Des Stalles XVIIe-XVIIIe, une Chaire de 1752 par le menuisier Grimpel, des sculptures du XIVe et du XVe siècle, des Sculptures en bois XVIIe de saint François de Paule et saint François d'Assise, de part et d'autre du chœur, un Bas-relief de Nicolas de Melleville, ancien maire d’Eu, mort en 1504, représentant une piéta ou encore notamment un grand orgue du début du XVIIe siècle.
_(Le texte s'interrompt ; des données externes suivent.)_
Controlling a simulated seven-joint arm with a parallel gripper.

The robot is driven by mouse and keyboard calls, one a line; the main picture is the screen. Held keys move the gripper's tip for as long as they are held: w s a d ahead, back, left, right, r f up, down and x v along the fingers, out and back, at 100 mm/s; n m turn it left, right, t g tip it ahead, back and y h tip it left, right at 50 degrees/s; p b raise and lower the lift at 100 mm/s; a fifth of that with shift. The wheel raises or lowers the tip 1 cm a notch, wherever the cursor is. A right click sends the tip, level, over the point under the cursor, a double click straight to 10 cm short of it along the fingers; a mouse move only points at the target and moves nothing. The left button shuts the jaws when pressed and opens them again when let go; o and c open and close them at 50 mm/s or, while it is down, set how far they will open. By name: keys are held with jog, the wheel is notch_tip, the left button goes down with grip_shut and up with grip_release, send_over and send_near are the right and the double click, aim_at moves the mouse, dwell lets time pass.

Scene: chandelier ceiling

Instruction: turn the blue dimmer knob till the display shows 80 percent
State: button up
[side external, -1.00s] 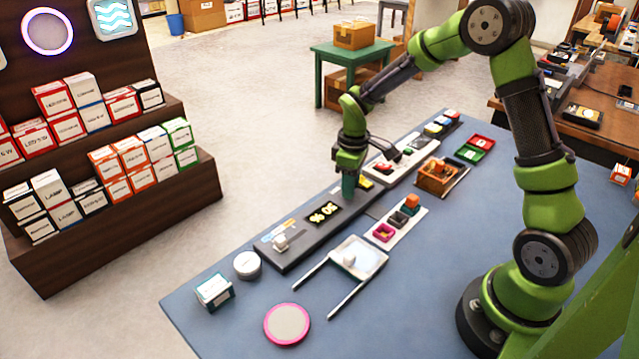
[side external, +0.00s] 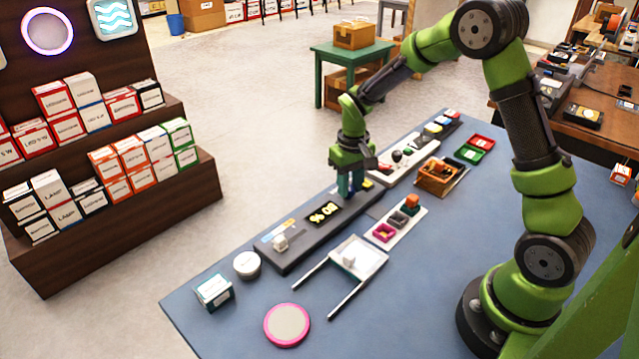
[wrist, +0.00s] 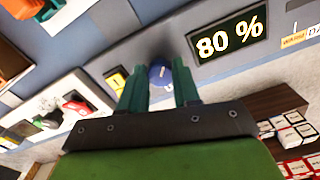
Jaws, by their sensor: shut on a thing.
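The blue dimmer knob (wrist: 160,74) sits between the two teal fingers of my gripper (wrist: 159,80) in the wrist view. My gripper is shut on it. In the side view my gripper (side external: 348,190) is down at the far end of the dark panel (side external: 300,243), and its fingers largely hide the knob.
A white sliding-type knob (side external: 280,242) stands at the panel's near end. The blue table's front right is clear.

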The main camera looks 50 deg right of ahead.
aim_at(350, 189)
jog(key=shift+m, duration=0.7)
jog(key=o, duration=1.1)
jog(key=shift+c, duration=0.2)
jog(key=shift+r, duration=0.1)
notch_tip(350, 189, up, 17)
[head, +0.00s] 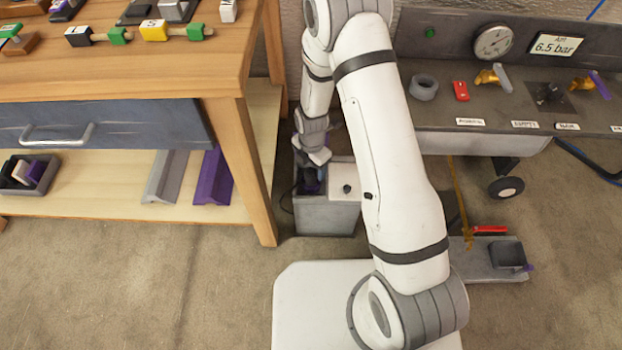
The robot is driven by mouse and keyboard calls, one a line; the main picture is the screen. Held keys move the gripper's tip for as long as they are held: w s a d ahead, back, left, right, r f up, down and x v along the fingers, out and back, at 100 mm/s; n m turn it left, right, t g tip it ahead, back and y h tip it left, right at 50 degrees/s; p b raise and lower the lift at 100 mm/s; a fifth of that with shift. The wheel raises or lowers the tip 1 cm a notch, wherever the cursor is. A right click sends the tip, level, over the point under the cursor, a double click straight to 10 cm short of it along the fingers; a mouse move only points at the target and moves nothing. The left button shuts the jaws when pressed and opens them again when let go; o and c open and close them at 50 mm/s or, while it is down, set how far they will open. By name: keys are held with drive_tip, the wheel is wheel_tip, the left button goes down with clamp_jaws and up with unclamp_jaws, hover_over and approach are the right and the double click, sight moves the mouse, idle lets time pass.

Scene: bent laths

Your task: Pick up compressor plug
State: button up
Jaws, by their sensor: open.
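My gripper (311,180) is pointed down at the left part of a grey box (326,221) on the floor, beside the bench leg. The gripper is small and dark here; its jaws are open. Dark and purplish parts show around the fingertips, and I cannot tell which are gripper and which are things in the box. I cannot make out the compressor plug for certain; it may be hidden there. A thin dark cable (284,203) curves at the left side of the box. The compressor panel (425,65) stands at the right with a gauge (493,42) and a 6.5 bar display (556,44).
The wooden bench (240,130) stands close left of my gripper, with a lower shelf holding a grey and a purple angled piece (213,178). The box's right part has a pale top (343,171) with a dark knob. A low grey platform (478,268) lies right. Front-left floor is clear.

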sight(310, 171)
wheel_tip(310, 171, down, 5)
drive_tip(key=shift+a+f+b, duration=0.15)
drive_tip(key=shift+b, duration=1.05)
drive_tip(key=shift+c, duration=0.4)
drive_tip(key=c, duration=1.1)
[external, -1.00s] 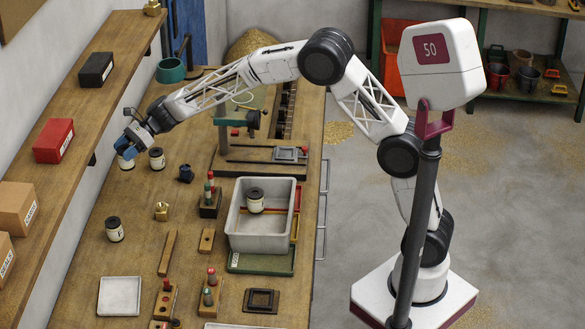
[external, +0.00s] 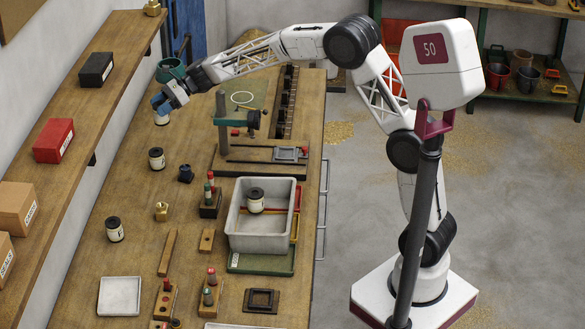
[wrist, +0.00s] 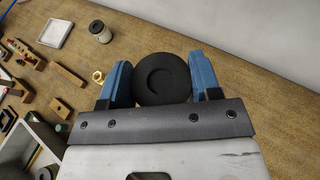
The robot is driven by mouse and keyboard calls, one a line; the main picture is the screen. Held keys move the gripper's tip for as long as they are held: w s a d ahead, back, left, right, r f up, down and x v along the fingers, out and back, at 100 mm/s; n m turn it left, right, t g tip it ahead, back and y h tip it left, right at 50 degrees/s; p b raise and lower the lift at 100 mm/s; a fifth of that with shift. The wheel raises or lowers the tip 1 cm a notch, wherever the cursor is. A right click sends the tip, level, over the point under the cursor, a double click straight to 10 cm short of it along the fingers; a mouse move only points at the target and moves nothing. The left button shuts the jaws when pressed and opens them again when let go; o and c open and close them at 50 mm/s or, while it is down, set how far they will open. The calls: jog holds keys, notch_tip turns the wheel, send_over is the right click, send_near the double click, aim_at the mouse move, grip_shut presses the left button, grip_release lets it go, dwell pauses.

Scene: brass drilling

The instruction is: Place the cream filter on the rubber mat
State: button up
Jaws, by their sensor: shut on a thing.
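My gripper (external: 168,99) is shut on a cream filter (external: 161,118), a small pale canister, near the far left of the bench. In the wrist view its round black cap (wrist: 163,78) sits between the two blue fingers of my gripper (wrist: 163,84). The filter's lower part shows below the fingers in the external view and appears raised off the bench. A flat green pad (external: 262,95) with a pale ring on it lies at the far end of the bench; I cannot tell whether it is the rubber mat.
Similar labelled canisters stand at the left (external: 157,159) and further forward (external: 115,230); another (external: 255,200) is in the grey tub (external: 235,240). A drill-like stand (external: 223,125) rises right of my gripper. A teal pot (external: 170,70) is behind it. A shelf (external: 60,105) runs along the left wall.

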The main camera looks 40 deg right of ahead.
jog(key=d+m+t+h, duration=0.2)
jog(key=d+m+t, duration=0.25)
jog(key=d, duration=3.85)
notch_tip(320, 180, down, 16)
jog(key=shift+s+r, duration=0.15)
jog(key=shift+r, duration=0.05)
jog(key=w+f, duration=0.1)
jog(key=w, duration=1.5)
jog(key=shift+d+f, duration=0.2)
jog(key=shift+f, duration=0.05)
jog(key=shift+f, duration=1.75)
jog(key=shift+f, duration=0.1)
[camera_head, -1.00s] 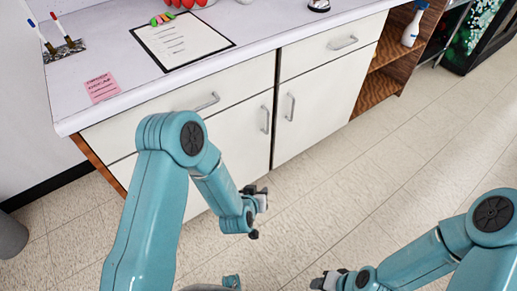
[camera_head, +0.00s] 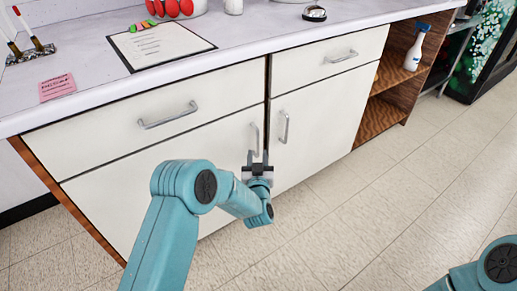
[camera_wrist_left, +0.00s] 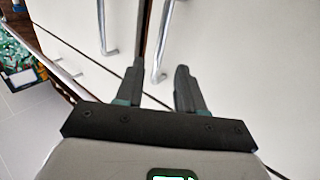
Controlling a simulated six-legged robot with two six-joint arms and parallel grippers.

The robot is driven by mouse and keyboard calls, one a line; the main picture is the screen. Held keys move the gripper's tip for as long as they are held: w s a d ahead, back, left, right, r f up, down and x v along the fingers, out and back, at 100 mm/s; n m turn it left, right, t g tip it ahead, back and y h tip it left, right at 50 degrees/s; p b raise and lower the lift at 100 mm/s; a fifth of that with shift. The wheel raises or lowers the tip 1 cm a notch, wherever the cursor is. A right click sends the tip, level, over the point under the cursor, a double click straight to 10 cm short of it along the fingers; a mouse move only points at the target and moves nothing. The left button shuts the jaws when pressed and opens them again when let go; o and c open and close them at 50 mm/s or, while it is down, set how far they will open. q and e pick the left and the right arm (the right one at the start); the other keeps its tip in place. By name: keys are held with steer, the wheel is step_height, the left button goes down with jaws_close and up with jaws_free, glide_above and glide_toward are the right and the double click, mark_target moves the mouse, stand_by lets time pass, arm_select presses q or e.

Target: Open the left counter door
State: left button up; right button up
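The left counter door (camera_head: 112,200) is a white panel below a drawer, shut flush with the cabinet front. Its upright metal bar handle (camera_head: 255,138) sits near its right edge; it also shows in the wrist view (camera_wrist_left: 165,40). My left gripper (camera_head: 257,157) is at the lower end of this handle, its fingers pointing at the door. In the wrist view its two dark fingers (camera_wrist_left: 160,67) are apart, with the handle's end showing between them. I cannot tell whether they touch it. My right gripper is out of view.
The right door (camera_head: 315,130) is shut, its handle (camera_head: 284,127) close beside the left one. Drawers with bar handles (camera_head: 168,115) lie above. An open wooden shelf (camera_head: 385,100) with a spray bottle (camera_head: 416,48) is at right. The tiled floor (camera_head: 370,220) in front is clear.

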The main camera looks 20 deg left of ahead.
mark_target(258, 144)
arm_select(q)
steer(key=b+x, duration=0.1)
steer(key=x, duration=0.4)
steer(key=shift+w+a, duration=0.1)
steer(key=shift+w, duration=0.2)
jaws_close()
Difficile de ne pas admirer aussi les vitraux de la première moitié du XIXe siècle. L'église est ornée de vitraux dont l'exécution, par l'atelier de peinture sur verre de la manufacture de Sèvres, se déroula de 1833 à 1847. Le programme iconographique élaboré avec l'accord du roi Louis-Philippe fit intervenir de nombreux artistes (Aimé Chenavard, Achille Déveria, Delacroix, Feuchères, Wattier, Ziegler). La grande verrière occidentale comporte un grand nombre de panneaux dont les cartons sont de Wattier et de Ziegler. Les verrières des bas-côtés représentent saint Jean l’Évangéliste et sainte Victoire (cartons d'après des dessins de Delacroix), sainte Adélaïde et saint Ferdinand (cartons de Déveria).
Au pied de la Collégiale Notre-Dame-et-Saint-Laurent O’Toole sur la place Isabelle d’Orléans et Bragance, allez visitez le Château-Musée Louis Philippe, déambulez dans son parc à la française. Le centre historique d'Eu mérite que l'on s'y attarde un peu, empruntez le circuit du patrimoine pour découvrir les rues et maisons anciennes de la ville, la Chapelle des Jésuites abritant les cénotaphes de Catherine de Clèves et Henri de Guise, l’Hôtel-Dieu et son jardin ou encore le théâtre du XIXe siècle. A ces lieux s’ajoutent quelques personnages célèbres à l’image de Rollon le viking, Guillaume le conquérant, les frères Anguier, la Grande Mademoiselle, le roi Louis-Philippe, l’architecte Viollet-le-Duc ou encore la Comtesse de Paris qui firent également l’histoire de la cité normande.